7/22/02

Friday: A Pumpkin screening with Dante. I highly recommend watching that movie in about two years on the USA network at 2PM in the afternoon on a Saturday, right after Mr. Deeds, and before the historic event of the billionth airing of The Breakfast Club.

Saturday: Somehow I made it to the gym. We will not question how this happened, we will only accept that it is a good thing, and we will try to do it again on a Saturday soon. As I left the gym I saw the thick black smoke from the power plant fire down on 14th street, heard all the sirens from the police cars and fire engines, and for a second I was certain we were getting attacked once again. I'm certain I wasn't alone in this sensation. Are we going to feel this insecure in our city forever?

Later I met up with the hippies, my beloved Mollie and Kelly, who were in town for a String Cheese Incident show at Radio City Music Hall. I met them at their hotel room, which they were sharing with Mollie's boyfriend Steve, and their loyal sidekick, Doug. They were playing cards and smoking pot. I lasted about ten minutes in the room. I just wanted to crack a window (or five.) I can't really deal with the marijuana, especially not in large doses in a small hotel room in midtown on a Saturday afternoon. (I could have been home watching The Breakfast Club on USA.)

We finally got out of there and headed to Tobacco Road, which, please click on the link, because it is so worth your time to see the bar's site. Then I won't have to explain anything to you, except to say I didn't know there were any hippie bars in Manhattan, and now I know where to go the next time I am missing me a little bit of Seattle.
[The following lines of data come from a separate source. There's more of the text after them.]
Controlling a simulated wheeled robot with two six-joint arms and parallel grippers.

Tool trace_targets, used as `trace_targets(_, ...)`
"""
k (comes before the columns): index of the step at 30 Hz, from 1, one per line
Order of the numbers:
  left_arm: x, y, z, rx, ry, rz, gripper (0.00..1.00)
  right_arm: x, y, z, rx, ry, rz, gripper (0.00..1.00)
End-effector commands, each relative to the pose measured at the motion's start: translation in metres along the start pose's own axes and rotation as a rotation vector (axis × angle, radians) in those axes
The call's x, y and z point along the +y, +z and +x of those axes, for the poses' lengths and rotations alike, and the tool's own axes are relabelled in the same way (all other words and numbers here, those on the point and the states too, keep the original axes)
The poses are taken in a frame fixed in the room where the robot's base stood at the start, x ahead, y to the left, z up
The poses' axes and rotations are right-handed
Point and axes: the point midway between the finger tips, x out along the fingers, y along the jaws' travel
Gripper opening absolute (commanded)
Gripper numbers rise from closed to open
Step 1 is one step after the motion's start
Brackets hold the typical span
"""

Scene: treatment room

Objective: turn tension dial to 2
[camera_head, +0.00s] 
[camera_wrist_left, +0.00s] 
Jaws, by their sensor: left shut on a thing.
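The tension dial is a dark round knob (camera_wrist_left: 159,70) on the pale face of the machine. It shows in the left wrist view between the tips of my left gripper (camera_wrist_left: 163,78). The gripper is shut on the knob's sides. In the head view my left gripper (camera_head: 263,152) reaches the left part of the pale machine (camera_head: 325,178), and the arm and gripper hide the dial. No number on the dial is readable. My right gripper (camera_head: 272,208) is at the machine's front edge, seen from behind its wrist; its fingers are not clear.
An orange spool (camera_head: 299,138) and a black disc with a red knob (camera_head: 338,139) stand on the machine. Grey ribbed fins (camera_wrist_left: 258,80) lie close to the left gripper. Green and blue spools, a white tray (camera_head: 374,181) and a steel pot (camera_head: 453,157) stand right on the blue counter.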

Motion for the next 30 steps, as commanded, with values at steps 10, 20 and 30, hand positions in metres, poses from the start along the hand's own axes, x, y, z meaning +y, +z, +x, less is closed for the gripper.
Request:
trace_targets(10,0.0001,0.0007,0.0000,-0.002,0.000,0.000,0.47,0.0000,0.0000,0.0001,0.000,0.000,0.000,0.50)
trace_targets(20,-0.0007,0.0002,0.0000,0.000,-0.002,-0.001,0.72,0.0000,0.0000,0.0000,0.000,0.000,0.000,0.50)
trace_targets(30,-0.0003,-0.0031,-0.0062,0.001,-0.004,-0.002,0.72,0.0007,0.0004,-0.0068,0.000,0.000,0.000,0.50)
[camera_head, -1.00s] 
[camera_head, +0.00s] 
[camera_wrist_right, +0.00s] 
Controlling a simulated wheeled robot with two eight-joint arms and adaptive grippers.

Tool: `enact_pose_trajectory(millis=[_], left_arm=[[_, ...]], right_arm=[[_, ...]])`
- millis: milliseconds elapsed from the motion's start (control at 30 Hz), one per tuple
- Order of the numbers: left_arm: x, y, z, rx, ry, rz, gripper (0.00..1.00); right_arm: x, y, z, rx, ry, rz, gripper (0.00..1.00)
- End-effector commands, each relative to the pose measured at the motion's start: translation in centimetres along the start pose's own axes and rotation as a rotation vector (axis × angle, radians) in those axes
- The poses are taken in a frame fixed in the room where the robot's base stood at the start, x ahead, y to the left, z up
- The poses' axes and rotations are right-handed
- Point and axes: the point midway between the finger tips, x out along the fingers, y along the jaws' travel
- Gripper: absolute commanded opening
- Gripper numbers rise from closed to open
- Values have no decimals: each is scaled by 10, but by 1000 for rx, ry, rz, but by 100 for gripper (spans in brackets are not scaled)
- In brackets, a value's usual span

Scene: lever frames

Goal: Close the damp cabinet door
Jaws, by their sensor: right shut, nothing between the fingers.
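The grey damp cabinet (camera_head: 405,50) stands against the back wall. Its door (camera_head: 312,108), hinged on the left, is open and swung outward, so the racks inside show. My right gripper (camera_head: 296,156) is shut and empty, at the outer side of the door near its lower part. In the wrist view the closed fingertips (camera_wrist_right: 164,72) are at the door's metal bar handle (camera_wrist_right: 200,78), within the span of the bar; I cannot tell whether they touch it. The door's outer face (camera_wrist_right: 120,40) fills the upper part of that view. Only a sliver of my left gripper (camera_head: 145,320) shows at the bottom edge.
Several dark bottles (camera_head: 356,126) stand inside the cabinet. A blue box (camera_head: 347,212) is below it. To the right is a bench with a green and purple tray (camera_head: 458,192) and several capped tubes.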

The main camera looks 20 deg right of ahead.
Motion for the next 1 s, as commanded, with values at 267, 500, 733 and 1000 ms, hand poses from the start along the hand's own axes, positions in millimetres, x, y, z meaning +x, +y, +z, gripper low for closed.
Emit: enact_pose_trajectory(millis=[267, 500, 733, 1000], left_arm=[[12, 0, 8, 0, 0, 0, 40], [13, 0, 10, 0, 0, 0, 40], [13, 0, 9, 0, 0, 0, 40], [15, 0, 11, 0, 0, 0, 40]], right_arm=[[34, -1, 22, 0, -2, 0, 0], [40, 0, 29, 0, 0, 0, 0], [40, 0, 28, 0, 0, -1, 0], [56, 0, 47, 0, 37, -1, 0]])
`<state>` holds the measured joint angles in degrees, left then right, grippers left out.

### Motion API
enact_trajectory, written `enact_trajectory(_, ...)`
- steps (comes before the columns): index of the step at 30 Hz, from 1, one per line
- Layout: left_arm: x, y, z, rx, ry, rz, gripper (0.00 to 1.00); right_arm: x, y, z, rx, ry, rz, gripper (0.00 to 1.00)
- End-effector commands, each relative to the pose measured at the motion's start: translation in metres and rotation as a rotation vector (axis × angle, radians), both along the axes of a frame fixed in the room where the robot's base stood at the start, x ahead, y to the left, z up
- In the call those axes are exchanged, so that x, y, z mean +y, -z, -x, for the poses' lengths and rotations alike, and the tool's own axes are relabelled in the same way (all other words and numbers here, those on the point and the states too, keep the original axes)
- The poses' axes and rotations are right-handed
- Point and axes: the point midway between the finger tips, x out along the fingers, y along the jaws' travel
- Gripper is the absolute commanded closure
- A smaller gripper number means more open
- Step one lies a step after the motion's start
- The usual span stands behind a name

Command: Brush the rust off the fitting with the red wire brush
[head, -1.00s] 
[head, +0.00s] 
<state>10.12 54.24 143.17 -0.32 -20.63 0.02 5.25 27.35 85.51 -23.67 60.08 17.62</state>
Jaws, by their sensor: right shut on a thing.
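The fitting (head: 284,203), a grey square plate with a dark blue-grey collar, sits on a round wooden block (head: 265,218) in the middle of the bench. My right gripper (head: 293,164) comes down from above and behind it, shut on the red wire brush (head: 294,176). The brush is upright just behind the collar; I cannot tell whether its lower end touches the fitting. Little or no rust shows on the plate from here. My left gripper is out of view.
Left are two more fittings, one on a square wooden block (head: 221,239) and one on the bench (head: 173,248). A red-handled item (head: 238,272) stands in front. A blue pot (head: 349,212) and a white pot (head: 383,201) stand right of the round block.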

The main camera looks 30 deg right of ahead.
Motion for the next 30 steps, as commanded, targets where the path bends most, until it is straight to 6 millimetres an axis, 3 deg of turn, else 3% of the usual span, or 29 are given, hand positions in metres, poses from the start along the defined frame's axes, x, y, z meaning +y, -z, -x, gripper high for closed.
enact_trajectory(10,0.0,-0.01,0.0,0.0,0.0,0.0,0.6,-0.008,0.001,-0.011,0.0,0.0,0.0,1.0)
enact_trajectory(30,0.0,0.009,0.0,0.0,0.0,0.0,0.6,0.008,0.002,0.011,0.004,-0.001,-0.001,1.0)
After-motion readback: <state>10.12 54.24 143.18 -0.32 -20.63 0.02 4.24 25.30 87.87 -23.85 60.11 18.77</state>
There were hippies everywhere! All smelling like that particular brand of funk, one part BO, one part incense or body oil, and one part pot. Plus a bunch of cigarette smoke. Plus there was no AC in the front room, so if you wanted to stay cool, you had to go in the performance area and listen to Tony Furtado and his "folk-groove" band, who were actually pretty good if you like that sort of happy hippie dancing banjo kind of thing, which I don't so much, but at least it didn't totally suck. (No relation to Nelly, by the way. I asked. Then I said, "Do you think he's pissed that she's way more successful than him, and he's way more talented than her?" They didn't think he was. No one gets pissed in the land of the hippies. )

So I did the only thing I could do in that situation: I drank (the drink of summer, jack and ginger, of course.) Also I caught up with the girls. They're such sweet, innocent, kind people. I really like them a lot. Also they made fun of me for looking "corporate" which, I can assure you, I do not. But in their minds, I am, and I think need people to give me shit like that every so often, so I don't ever go to the dark side.

Later the hippies invited me back to the hotel room before the show so they could "get ready" which I believe means "smoke more pot." I declined. I needed to go home and take a really long shower.

In the evening I hung out with Rob at the Bouche Bar, and ran into ominpresent Todd, who, ladies, I don't know if he's single or not, but he's rocking a hot haircut these days that is totally working for him, and he's performing standup at UCB this week. In other words, check that shit out.

I drank more jack and gingers. It was just one of those days, where I needed to keep on drinking, because I could not stop sweating, and it was only after maybe midnight that I started to feel even the slightest bit drunk at all.

Sunday: I took a solid nap in the afternoon because I had stayed up late and was plagued a bit by nightmares. The only thing of note was that I attended a lovely Sex and the City party at Dante's place, where we drank cosmos, ate snacky food (including homemade Madeline cookies!), and watched the pretty OK premiere of the show. Three sets of breasts in one episode? I love that shit.

One of the guests, Joe, told me a story about how he and his boyfriend had been at the new Apple store in Soho when the power went out, and it had been freaky because all of the computers just shut off at once in this big, minimalist space. When they walked outside they saw low-flying jets, which were, coincidentally, a part of some display at Yankee Stadium that day. But they didn't know that. They just thought it was all happening all over again. Could you imagine?